“Parents–professeurs, comment restaurer la confiance” – Article du journal La Croix

Presse Éducation nationale Publié le 11 septembre 2014

Dans le journal La Croix, Najat Vallaud-Belkacem évoque l'une de ses priorités de ministre de l'Éducation nationale, la relation parents-école. Retrouvez ici l'article publié La Croix mercredi 10 septembre 2014.

D’un côté, des parents qui interviendraient trop ou au contraire auraient démissionné. De l’autre, des enseignants peu enclins – du moins guère habitués – à « rendre des comptes »… L’école a de plus en plus besoin de dialogue et de confiance.

Ce n’est pas, loin s’en faut, une guerre de tranchées. Mais si les relations entre enseignants et parents sont, dans la plupart des cas, correctes, bonnes, voire davantage, elles ont globalement tendance à se tendre à mesure que grimpe le niveau d’exigence des familles. « Les parents sont de plus en plus soucieux du bien-être psychologique de leur enfant », observe François Dubet. Surtout, poursuit le sociologue, ils ont conscience du poids croissant de la scolarité et des diplômes sur la destinée de chacun. « Vu le contexte socio-économique, les familles ne peuvent plus accepter que leurs enfants échouent à l’école », analyse-t-il.

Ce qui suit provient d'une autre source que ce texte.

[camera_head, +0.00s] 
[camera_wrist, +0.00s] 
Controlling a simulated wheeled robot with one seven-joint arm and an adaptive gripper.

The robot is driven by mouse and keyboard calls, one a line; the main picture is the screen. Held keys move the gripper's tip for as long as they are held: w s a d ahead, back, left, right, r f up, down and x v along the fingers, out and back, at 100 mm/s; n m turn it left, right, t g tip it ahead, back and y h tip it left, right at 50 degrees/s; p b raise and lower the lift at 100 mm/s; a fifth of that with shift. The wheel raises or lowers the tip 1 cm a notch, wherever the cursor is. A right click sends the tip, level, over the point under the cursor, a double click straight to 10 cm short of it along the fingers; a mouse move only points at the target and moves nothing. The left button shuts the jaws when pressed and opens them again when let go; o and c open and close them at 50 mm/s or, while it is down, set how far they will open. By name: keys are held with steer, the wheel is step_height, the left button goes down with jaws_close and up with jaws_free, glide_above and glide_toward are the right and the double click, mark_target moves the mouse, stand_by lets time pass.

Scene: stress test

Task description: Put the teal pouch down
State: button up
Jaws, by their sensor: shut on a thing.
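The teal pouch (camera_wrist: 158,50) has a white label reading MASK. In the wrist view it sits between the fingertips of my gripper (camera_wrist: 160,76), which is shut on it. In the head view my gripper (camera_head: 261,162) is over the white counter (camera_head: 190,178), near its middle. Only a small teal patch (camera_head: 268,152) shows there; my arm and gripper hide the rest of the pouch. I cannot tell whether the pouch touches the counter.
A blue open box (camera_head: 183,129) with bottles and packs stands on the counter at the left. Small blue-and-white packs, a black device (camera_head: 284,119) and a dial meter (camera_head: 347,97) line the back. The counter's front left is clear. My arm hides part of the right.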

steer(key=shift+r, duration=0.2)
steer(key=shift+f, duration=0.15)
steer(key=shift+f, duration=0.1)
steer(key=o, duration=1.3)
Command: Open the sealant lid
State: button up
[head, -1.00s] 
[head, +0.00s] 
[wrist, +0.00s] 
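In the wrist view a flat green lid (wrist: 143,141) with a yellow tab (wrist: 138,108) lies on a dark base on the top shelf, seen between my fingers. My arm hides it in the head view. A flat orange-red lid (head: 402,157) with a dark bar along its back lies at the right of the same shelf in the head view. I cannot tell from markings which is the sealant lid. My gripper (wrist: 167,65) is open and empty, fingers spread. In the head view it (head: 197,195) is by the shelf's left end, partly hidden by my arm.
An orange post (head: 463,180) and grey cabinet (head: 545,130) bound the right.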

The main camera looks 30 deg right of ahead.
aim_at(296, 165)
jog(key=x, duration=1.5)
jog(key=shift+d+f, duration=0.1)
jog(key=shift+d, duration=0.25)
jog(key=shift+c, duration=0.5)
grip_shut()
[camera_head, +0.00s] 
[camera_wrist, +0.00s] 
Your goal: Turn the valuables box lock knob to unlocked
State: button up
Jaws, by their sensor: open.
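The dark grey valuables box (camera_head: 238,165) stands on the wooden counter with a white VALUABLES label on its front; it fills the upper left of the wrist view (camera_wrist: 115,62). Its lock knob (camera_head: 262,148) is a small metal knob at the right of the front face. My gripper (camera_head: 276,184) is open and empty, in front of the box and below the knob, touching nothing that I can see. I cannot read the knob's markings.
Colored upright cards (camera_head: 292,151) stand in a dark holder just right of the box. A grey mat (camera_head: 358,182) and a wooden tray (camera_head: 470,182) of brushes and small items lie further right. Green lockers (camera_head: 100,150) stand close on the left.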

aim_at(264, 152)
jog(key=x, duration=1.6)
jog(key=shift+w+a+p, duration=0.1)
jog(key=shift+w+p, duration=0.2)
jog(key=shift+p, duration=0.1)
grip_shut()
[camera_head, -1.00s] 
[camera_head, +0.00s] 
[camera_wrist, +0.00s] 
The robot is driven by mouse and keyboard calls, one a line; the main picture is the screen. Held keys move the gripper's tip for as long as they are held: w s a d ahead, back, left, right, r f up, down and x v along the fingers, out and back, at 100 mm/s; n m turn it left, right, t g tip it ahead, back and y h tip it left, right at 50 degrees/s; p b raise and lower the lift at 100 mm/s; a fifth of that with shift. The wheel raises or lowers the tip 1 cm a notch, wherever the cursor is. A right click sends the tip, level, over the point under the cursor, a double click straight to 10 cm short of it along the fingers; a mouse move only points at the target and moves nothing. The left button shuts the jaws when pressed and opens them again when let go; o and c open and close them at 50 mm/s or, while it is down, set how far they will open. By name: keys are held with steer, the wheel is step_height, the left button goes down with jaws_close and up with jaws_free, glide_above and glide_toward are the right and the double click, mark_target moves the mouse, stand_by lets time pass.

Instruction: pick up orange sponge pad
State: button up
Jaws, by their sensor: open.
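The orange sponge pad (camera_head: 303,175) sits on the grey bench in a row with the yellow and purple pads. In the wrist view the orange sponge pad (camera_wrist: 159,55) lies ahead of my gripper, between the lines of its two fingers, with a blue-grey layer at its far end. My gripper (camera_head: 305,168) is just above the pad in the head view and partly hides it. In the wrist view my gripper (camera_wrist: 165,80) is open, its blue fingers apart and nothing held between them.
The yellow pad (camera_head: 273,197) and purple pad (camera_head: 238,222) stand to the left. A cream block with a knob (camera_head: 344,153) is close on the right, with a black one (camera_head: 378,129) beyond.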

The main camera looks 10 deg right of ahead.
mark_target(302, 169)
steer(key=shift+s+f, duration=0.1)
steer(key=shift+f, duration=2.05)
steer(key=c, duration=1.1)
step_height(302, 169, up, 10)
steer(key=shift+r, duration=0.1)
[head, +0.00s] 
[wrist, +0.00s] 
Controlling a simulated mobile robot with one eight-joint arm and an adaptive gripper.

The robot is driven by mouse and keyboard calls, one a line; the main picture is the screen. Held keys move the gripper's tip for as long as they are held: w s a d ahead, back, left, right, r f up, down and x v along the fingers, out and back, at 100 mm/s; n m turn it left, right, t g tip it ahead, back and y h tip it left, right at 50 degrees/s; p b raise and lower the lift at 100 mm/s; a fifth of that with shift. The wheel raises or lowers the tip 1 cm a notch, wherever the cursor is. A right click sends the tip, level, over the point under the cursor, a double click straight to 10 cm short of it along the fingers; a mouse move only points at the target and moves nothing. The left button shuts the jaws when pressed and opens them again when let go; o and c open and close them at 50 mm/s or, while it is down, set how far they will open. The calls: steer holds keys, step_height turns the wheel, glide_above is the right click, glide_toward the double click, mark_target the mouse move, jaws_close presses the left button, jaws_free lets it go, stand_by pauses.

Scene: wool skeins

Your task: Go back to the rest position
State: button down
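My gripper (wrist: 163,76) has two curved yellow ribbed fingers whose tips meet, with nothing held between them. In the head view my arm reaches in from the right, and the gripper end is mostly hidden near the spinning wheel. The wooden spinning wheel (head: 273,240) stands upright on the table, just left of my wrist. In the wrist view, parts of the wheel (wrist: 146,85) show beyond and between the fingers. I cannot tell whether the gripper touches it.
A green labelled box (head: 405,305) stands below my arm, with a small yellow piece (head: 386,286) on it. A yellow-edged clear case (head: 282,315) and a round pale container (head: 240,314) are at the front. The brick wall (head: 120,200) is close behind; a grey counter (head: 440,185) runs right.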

Les familles, notamment dans les classes supérieures, ont acquis la certitude d’avoir « un droit d’intervention » sur la scolarité, estime François Dubet. « Demander des comptes à l’enseignant n’a rien de scandaleux, d’autant que la visite de l’inspecteur – une fois tous les sept ans en moyenne dans le secondaire – ne saurait suffire à réguler le système », dit-il.

Mais ce droit vire parfois à la tyrannie, observe la journaliste Anna Topaloff (1). « Les parents reprochent à l’institution son opacité, mais ne se privent pas de faire jouer leur carnet d’adresses pour obtenir des passe-droits. Or les chefs d’établissement cèdent trop souvent à leurs pressions. Il n’est pas rare que les places, dans telle filière, soient attribuées en fonction des capacités de nuisance des parents », dénonce-t-elle.

Parmi les sources récurrentes de contestation, les sanctions. « Beaucoup de parents, de tous milieux, exigent des preuves – souvent difficiles à apporter – du comportement inapproprié de leur enfant. Ils n’hésitent plus à provoquer un rapport de force. Ce faisant, ils renforcent la crise d’autorité des enseignants », commente Anna Topaloff.

« On voit depuis plusieurs années augmenter peu à peu les cas dans lesquels un père ou une mère conteste une punition, écrit avec plus ou moins d’élégance un mot dans le carnet de correspondance, voire s’adresse à l’inspecteur, laisse un commentaire rageur sur un blog ou agite la communauté des parents », confirme Roger Crucq, le président de la Fédération des autonomes de solidarité, institution plus que centenaire qui accorde aujourd’hui une protection juridique à ses 460 000 adhérents, essentiellement des enseignants.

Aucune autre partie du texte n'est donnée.